Recently, improvement in signal processing lead to the development of compressed sensing [1, 2], a numerical algorithm based on the assumption that real life images are sparse in some particular well-chosen basis. Images can then be expressed with much less components than what required by the Nyquist sampling theorem. By extension, not all pixels in a given image are necessary and only a random selection of them is sufficient to retrieve the original image with fidelity. By definition, compressed sensing is a very dose efficient technique as only parts of the sample need to be exposed to the electron beam to reconstruct a faithful image. So far, only theoretical implementations of compressed sensing were investigated in the TEM community, focused mostly on the case of tomographic reconstructions .
Very recently, we demonstrated the first physical implementation of compressed sensing in a Scanning TEM (STEM) based on the use of a solenoid as a fast beam blanker . The solenoid is placed in the condenser plane of a STEM in a specially designed condenser aperture holder with feedthrough electrical contacts. By synchronizing the STEM signal with the current source driving the solenoid, we successfully acquired compressed images by shifting the beam away from the region of interest on blanked pixels. The case of both medium scale imaging (Fig.1) and high resolution imaging (Fig. 2) was investigated and reconstructed using the SPGL1 algorithm  with a signal compression of 80%. The present setup, although still quite far from low dose imaging conditions, has lead to successful imaging of a cross grating and a SrTiO3 sample.
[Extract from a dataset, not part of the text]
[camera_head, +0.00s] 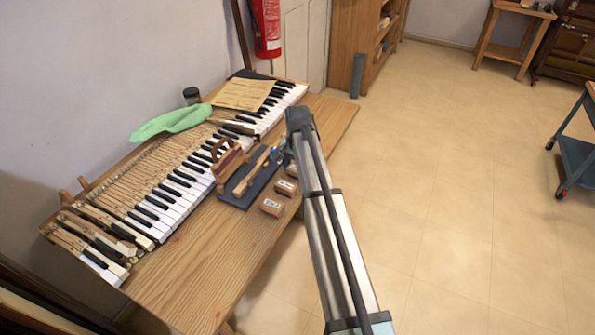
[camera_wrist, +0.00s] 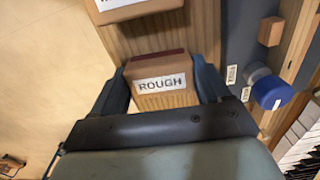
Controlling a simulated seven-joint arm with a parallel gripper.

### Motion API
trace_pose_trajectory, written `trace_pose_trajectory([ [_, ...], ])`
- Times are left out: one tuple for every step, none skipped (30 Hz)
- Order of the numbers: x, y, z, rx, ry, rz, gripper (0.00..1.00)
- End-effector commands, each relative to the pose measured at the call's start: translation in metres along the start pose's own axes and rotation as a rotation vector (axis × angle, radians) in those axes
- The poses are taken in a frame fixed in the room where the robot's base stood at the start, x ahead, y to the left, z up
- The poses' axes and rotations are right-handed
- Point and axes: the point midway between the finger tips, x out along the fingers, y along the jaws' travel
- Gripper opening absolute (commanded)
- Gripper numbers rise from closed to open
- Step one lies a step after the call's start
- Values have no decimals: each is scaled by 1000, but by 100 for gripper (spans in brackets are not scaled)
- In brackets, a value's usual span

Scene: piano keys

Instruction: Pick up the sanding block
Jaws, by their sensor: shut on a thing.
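A wooden sanding block (camera_wrist: 163,84) with a reddish-brown top edge and a white label reading ROUGH sits between the two fingers of my gripper (camera_wrist: 164,74) in the wrist view. The dark fingers are shut on its two sides. A second block (camera_wrist: 128,10) with a cut-off label lies just beyond it. In the head view, two labelled blocks (camera_head: 286,188) and (camera_head: 271,207) lie on the bench near its front edge. My arm covers most of the gripper there. I cannot tell whether the held block is clear of the bench.
A dark mat (camera_head: 238,195) with wooden tools lies beside the blocks. A blue-capped round item (camera_wrist: 271,91) is on it. The piano keyboard (camera_head: 165,205) runs along the bench (camera_head: 205,265), with a green cloth (camera_head: 172,123) behind. Open floor lies to the right.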

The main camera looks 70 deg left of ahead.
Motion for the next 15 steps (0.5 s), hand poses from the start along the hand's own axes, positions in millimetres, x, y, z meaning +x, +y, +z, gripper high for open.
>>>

Latest results revealed that a checkerboard pattern, the most demanding pattern for the fast beam blanker, could be acquired with a dwell time of 40 µs and a beam deflection of 225 nm, as shown in Fig. 3.
By further improving the experimental setup, we expect reducing the acquisition dwell time to values within the µs range. Such improvements will offer possibilities for realizing improved images and tomography experiments of electron beam sensitive materials.
 Candes E. J. et al., Communications on Pure and Applied Mathematics, 59 (2006) 1207-1223.
 Donoho, D., IEEE Transactions on Information Theory 52 (2006) 1289-1306.
 Saghi Z. et al., Advanced Structural and Chemical Imaging 1 (2015) 1-10.
 Béché A., Goris B., Freitag B. and Verbeeck J., APL 108 (2016) 093103.
 Van den Berg E. and Friedlander M. P., SIAM Journal on Scientific Computing, 31 (2008) 890-912.
Aknowledgments: A.B and J.V. acknowledge funding from the ERC Grant No. 278510 VORTEX and under a contract for an Integrated Infrastructure Initiative No. 312483 ESTEEM2. B.G. acknowledges the FWO for a postdoctoral research grant.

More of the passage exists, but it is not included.